When that 9.8 percent unemployment rate was announced last Friday, the BLS press release contained three tables that told the rest of the story. Table A-1 indicated that 15.14 million Americans were unemployed. Table A-5 reported that 9.18 million Americans were working part-time involuntarily - employers had cut their hours or had furloughed them. Table A-13 noted that 5.65 million Americans had looked for a job in the last year but could not find one. What Table A-13 did not explain was that 998,000 Americans had vanished from that category since May, 2009. That adds up to 30.96 million Americans either unemployed or underemployed right now, or almost a fifth of our workforce (a note: unemployment peaked at 25% in the Great Depression).
How does our economy recover with that many people out of work or with considerably less disposable income than they are used to? How does the foreclosure crisis, and therefore housing prices, get better? I know the banks are doing great, and that will eventually trickle down to the rest of us, but in that long a run, we will definitely all be dead.
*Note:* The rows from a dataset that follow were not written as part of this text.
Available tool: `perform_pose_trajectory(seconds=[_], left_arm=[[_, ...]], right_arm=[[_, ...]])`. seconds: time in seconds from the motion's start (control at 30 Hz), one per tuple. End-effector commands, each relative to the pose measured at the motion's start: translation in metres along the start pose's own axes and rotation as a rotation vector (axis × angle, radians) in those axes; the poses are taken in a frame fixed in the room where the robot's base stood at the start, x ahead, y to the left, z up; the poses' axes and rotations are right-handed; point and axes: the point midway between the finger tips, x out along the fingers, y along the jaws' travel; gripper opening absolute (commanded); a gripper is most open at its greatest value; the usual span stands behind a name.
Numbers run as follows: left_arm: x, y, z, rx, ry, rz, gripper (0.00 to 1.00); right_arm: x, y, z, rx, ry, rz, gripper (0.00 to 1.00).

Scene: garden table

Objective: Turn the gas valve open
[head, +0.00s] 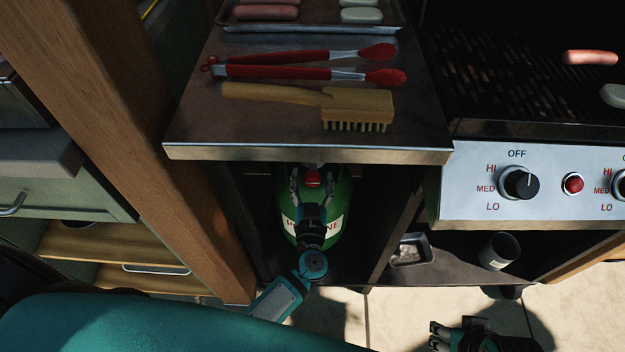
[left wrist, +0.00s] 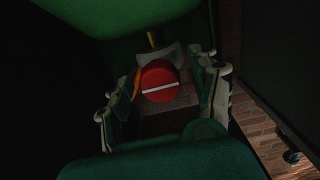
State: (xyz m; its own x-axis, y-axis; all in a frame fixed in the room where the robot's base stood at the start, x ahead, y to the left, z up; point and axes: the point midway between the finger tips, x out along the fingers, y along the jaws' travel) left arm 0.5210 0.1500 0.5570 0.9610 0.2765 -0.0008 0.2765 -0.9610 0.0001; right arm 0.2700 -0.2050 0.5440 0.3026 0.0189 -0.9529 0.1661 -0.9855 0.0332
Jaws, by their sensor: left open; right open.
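The green gas tank (head: 340,222) stands in the open cabinet under the side shelf, its label partly hidden by my gripper. Its red valve knob (head: 313,179) is at the top. In the left wrist view the round red knob (left wrist: 159,74) has a white stripe lying nearly level, slightly tilted. My left gripper (head: 311,178) is open, with a finger on each side of the knob; the left wrist view shows gaps between the fingers (left wrist: 164,84) and the knob. My right gripper (head: 437,334) is open and empty at the bottom edge, partly cut off.
The metal shelf (head: 200,130) overhangs the cabinet opening; red tongs (head: 290,72) and a wooden brush (head: 357,105) lie on it. The grill panel (head: 462,200) with its black knob (head: 520,183) is at the right. A small tray (head: 410,250) and a can (head: 500,251) sit below.

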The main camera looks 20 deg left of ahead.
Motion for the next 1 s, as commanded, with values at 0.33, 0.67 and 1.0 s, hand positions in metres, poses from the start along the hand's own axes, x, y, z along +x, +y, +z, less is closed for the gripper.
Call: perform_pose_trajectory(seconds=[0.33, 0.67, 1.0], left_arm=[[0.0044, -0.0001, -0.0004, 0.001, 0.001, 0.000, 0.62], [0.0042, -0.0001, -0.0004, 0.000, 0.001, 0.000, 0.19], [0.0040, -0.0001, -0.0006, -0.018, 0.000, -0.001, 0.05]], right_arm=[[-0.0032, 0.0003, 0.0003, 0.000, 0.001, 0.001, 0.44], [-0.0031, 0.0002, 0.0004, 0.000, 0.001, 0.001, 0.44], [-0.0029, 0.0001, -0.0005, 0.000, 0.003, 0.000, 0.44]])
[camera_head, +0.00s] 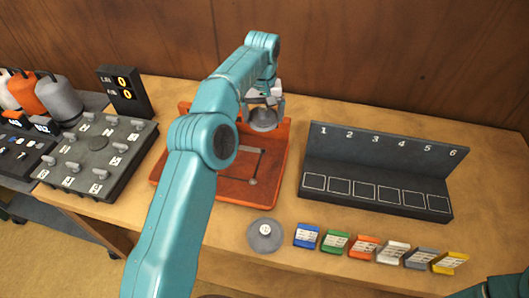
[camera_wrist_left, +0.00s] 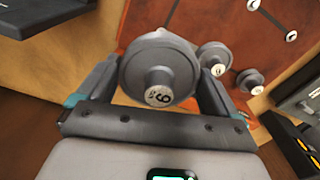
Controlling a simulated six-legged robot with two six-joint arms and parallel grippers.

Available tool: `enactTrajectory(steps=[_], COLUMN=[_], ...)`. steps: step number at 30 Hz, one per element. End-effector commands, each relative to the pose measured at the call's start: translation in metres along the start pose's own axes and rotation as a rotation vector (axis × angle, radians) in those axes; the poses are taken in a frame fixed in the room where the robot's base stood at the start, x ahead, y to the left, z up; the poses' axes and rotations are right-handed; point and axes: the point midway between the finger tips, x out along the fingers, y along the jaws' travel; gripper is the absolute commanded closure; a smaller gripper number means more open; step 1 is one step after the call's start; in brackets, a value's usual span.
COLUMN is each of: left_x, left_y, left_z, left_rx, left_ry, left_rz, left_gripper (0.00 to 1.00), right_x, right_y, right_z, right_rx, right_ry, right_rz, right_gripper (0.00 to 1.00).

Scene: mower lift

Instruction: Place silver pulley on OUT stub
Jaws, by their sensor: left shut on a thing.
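My left gripper (camera_head: 263,102) is shut on a silver-grey pulley (camera_head: 263,121) above the back right part of the orange board (camera_head: 282,160). In the left wrist view the held pulley (camera_wrist_left: 158,62) sits between the two fingers, its numbered hub facing the camera. Beyond it, two smaller grey round parts with pale ends (camera_wrist_left: 215,57) (camera_wrist_left: 249,81) show at the orange board. I cannot tell which part is the OUT stub, or whether the held pulley touches a stub. My right gripper is not in view.
A grey disc (camera_head: 265,236) lies on the table in front of the board. Several coloured blocks (camera_head: 306,236) line the front edge. A dark numbered rack (camera_head: 380,170) stands right, a knobbed panel (camera_head: 97,155) left. A wooden wall closes the back.

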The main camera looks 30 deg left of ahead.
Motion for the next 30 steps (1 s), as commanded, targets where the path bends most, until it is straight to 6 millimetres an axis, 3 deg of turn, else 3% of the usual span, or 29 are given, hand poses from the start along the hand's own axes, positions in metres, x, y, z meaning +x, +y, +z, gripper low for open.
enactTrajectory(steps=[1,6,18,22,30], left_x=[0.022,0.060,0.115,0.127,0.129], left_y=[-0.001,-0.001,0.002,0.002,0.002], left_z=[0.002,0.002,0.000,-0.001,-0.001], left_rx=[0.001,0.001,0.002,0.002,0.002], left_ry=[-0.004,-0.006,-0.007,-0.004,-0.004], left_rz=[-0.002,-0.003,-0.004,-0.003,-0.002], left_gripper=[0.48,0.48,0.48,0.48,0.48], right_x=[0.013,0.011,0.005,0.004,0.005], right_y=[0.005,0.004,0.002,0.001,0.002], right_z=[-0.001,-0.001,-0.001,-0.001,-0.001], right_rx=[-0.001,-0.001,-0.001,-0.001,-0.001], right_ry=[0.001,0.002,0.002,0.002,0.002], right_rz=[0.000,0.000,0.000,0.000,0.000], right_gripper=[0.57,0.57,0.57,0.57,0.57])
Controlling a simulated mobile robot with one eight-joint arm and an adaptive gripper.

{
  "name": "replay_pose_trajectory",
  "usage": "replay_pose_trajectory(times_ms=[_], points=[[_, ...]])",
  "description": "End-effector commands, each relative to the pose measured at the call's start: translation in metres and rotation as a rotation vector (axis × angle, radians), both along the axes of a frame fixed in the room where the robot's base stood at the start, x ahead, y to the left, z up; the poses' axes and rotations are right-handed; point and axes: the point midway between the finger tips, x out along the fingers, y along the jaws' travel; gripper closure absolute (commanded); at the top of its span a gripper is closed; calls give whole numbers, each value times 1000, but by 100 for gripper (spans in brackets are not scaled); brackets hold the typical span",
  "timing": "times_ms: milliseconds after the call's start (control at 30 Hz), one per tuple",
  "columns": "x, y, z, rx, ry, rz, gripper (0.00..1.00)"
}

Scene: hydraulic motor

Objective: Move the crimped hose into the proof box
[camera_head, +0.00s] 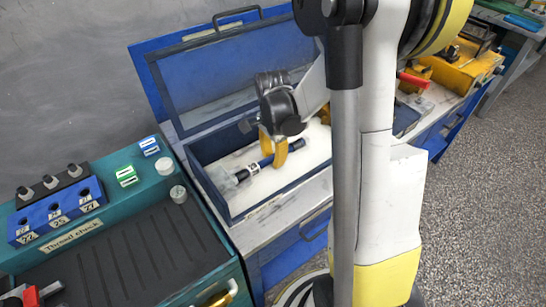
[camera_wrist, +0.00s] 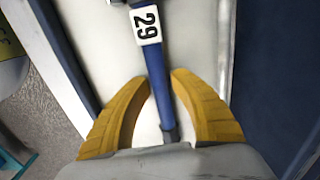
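The crimped hose (camera_head: 290,152) is a dark blue tube with a white label and a clear-looking end at left. It lies on the pale bed inside an open blue box (camera_head: 243,213). In the wrist view the hose (camera_wrist: 157,85) carries a label reading 29 and runs between my yellow fingers. My gripper (camera_head: 273,158) is low in the box, with its fingertips on either side of the hose; it also shows in the wrist view (camera_wrist: 161,77). The fingertips are very near the hose, but contact is unclear. No sign on the box names it as the proof box.
The box's blue lid (camera_head: 225,70) stands open behind. At left is a teal thread check bench (camera_head: 120,245) with a blue numbered block (camera_head: 58,216). A yellow case (camera_head: 465,68) stands at the far right. My arm hides part of the box's right side.

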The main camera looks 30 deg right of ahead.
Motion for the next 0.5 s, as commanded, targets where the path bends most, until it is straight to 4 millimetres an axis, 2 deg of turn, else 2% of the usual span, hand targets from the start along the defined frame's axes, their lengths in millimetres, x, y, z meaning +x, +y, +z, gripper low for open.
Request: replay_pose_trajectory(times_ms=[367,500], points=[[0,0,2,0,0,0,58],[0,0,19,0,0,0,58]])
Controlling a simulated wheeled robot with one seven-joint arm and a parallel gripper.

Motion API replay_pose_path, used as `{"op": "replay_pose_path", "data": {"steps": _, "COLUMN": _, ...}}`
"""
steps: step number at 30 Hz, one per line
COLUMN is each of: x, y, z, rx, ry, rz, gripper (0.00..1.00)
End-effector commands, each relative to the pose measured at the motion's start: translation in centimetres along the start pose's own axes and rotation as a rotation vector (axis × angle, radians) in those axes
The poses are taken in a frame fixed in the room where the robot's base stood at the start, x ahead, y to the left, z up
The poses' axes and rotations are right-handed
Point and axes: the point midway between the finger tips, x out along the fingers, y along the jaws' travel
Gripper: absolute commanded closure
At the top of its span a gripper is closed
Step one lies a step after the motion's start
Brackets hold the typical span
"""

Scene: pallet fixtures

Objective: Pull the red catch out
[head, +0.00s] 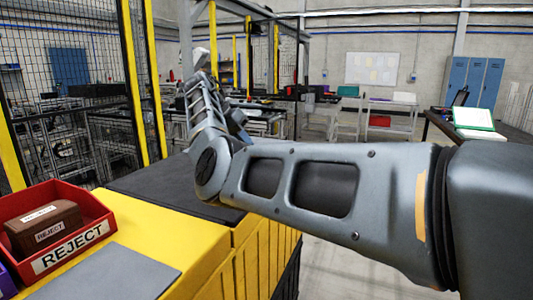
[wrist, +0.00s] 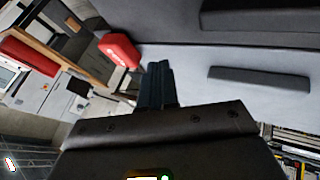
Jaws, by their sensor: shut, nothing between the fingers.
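In the wrist view my gripper (wrist: 157,85) points up the picture with its two dark fingers together and nothing between them. A rounded red piece (wrist: 120,50) with a small white marking is just up and left of the fingertips, beside the edge of a pale grey surface (wrist: 190,65). It looks like the red catch, but I cannot be sure. The fingers appear apart from it. In the head view my arm reaches away to the upper left, and I cannot make out the fingers or the catch there.
A red REJECT bin (head: 75,248) holding a brown block (head: 43,228) stands on a yellow bench (head: 190,245) at lower left. A mesh fence (head: 75,90) with yellow posts rises behind. In the wrist view a dark grey bar (wrist: 258,79) lies on the pale surface right of the fingers.

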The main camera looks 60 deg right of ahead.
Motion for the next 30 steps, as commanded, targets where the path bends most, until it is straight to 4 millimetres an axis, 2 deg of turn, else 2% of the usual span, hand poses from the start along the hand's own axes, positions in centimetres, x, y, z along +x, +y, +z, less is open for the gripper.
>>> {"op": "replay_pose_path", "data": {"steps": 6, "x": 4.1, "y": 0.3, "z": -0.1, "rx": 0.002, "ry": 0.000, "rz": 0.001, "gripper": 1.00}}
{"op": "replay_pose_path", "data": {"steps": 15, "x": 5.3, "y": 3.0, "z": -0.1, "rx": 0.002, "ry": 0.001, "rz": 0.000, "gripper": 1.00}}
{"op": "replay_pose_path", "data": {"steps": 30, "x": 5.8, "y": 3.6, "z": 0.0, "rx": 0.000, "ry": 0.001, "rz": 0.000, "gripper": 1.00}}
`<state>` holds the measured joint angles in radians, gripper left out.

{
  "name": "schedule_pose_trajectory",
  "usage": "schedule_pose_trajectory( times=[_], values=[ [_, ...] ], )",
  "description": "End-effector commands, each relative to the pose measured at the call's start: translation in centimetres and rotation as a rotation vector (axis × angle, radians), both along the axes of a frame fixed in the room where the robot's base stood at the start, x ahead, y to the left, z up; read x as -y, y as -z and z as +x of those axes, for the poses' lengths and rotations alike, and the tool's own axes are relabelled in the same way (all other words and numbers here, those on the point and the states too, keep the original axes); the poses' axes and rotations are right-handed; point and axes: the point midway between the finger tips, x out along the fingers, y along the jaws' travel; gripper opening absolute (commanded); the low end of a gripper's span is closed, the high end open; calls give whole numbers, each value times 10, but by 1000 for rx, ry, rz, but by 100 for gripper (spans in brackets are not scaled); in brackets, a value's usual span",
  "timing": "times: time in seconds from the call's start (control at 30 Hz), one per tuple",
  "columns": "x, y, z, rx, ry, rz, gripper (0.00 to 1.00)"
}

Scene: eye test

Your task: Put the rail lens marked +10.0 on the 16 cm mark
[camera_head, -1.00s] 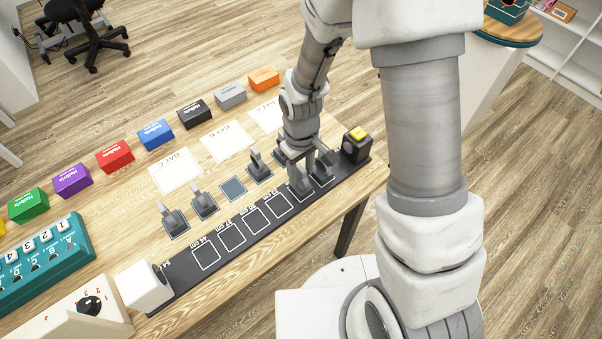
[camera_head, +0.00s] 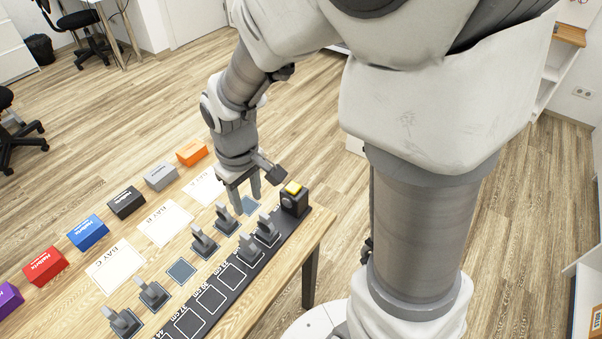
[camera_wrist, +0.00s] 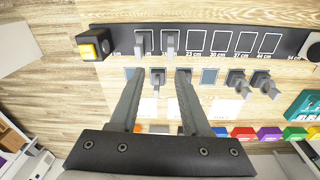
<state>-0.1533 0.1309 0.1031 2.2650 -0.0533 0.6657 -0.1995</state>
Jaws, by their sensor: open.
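Two grey lenses stand upright on the dark rail (camera_head: 190,322) in its two slots closest to the yellow-topped box: the outer one (camera_head: 266,231) and the inner one (camera_head: 250,249). Several more lenses stand in the row of squares beside the rail, among them one near lens (camera_head: 227,217) and another (camera_head: 204,242). The +10.0 marking is not readable on any lens. The 16 cm label is not readable. My gripper (camera_head: 247,206) is open and empty above the row's box end. In the wrist view, a row lens (camera_wrist: 158,78) appears between the fingertips.
The yellow-topped box (camera_head: 295,199) stands at the rail's end. Rail slots beyond the two lenses are empty. An empty square (camera_head: 181,271) lies in the row. White bay sheets (camera_head: 165,223) and coloured boxes (camera_head: 126,203) lie behind.

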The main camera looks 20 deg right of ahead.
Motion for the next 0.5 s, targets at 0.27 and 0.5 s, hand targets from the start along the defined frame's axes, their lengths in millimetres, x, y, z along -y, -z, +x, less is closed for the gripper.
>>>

And since I'm a Democratic political consultant, I also need to point out there are a few political implications to all this. I am thrilled that my beloved home state of Nebraska, and the beautiful states of Kansas, North and South Dakota, Wyoming and Montana are still doing fairly well. But just to point out to my friends in Congress and the White House: not much in the way of swing or Democratic states or congressional districts in that grouping of states. The darkest states on that map are states like Ohio, Michigan, Pennsylvania, Florida, Virginia, Indiana, North Carolina, Missouri, Wisconsin. If those states sound familiar to you political junkies, it's because those were some of the closest states in the country in last year's election.
We need to an all-out, big, bold jobs program coming from the President and Democrats in Congress. The little ideas being mentioned right now in articles like these- extending unemployment, tinkering with some business tax incentives- will not create jobs on anywhere the scale that is needed. We need a big bold jobs bill, and we need it to come immediately after we get done with health care.